25 Jun My Double Life as a Spy Instructor
My favorite part of this internship is doing things that are outside of what I normally do (lake surveying, E. coli testing, and macroinvertebrate sampling). These things include going on copperhead calls, accompanying bird and bat surveyors, and helping with rare plant (Isotria medeoloides) surveying.
A bat taking off
The week of June 18th, from Tuesday to Thursday, I was afforded the opportunity to spend each day with the park’s Spy Camp. Spy Camp is a three day long summer camp program for kids 9 to 12 years old. From 1942–1945, the Office of Strategic Services (OSS), the precursor to the modern-day Central Intelligence Agency (CIA), used the park’s (then called the Chopawamsic Recreational Demonstration Area) cabin camp areas as secret training areas. Spy Camp engages campers in skills and knowledge that were learned by OSS trainees when they were in the park. Unfortunately, it did rain all week; however, as Ranger Kerri (the overall person who made sure Spy Camp came together) said, “Spies train in any weather.”

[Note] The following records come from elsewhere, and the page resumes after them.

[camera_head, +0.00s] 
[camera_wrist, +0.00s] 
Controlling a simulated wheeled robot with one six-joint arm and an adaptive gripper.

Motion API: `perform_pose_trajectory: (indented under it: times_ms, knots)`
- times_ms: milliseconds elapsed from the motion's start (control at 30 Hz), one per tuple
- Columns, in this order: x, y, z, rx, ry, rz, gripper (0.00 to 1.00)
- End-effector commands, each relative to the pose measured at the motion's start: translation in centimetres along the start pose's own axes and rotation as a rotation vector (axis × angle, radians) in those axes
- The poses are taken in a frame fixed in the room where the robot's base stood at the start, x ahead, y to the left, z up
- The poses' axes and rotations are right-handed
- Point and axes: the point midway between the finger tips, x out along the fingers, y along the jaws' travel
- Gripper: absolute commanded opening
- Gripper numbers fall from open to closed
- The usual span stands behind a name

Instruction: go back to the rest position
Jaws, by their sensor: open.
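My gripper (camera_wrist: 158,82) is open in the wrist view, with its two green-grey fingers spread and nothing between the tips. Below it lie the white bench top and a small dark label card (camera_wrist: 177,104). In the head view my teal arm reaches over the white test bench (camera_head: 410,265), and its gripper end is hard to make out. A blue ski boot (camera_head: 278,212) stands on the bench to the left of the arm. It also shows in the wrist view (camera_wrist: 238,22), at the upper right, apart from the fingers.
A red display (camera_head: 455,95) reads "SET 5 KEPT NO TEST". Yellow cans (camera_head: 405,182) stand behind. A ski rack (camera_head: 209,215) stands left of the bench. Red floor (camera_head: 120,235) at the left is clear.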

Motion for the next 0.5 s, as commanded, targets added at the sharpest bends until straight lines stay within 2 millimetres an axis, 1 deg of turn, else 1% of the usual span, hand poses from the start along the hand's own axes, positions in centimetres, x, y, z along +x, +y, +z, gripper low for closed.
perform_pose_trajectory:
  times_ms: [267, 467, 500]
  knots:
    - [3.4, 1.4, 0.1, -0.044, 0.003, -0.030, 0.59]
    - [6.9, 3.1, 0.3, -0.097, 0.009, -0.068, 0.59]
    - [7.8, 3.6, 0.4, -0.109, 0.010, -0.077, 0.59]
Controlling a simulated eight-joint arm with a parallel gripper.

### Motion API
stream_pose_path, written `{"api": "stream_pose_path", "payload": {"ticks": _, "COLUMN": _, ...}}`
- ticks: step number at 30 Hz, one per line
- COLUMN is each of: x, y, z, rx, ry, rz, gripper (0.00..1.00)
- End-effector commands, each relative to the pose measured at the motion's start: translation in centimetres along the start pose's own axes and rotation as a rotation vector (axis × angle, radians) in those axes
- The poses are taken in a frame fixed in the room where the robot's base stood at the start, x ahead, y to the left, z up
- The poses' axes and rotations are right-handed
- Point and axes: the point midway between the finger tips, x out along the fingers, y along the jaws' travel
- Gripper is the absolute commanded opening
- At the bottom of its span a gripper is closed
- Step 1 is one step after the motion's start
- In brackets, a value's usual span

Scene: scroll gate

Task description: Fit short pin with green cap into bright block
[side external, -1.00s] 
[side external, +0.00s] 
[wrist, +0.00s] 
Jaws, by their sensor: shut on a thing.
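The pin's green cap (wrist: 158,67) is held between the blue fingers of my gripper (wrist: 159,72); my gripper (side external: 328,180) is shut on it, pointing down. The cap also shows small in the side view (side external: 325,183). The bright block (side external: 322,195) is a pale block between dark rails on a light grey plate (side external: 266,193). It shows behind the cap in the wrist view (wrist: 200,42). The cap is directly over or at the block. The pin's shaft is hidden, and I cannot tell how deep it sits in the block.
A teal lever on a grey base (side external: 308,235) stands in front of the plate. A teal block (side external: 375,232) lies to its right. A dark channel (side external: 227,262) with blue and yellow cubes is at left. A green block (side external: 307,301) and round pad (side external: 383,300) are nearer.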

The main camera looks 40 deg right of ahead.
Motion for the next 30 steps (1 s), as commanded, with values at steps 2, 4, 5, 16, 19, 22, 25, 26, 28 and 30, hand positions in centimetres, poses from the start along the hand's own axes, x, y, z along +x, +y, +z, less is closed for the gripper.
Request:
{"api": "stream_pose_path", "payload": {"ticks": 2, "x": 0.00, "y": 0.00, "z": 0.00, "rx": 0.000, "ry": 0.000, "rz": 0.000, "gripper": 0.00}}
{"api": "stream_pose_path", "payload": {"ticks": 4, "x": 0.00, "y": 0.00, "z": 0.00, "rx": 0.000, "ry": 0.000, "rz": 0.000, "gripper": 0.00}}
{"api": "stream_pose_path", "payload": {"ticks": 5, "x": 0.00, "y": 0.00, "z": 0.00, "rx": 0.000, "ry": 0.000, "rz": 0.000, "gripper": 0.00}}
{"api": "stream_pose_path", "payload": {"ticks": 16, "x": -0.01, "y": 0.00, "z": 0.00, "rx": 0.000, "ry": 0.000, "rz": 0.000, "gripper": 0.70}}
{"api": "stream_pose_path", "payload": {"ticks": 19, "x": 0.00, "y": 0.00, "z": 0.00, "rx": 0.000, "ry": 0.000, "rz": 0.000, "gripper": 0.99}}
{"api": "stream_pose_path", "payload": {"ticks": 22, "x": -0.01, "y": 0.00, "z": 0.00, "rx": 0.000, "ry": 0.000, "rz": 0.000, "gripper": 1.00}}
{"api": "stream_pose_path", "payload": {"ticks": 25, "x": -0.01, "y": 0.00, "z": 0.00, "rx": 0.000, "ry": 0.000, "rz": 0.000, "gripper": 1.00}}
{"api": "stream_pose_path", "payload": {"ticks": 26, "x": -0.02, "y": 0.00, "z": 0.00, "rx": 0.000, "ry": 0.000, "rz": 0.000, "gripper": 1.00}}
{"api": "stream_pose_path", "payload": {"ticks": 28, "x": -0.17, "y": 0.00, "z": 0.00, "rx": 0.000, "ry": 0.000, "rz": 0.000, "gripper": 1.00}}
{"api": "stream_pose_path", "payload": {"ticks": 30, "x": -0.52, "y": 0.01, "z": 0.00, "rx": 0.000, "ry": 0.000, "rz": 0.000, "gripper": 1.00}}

Campers participated in an obstacle course, basic first aid, knot tying, creating a spy persona, archery, land navigation, and using Morse code, which I assisted in.
The week culminated in a final skills test in which campers had to use the skills they learned throughout the week to rescue Agent Adam by following clues.
I attempted to learn some knots along with the campers as I regularly have to knot up rope so it does not slip when I am doing my transect lines for the lake survey. However, I don’t think the knots the campers were learning were particularly applicable for my situation. Oh well.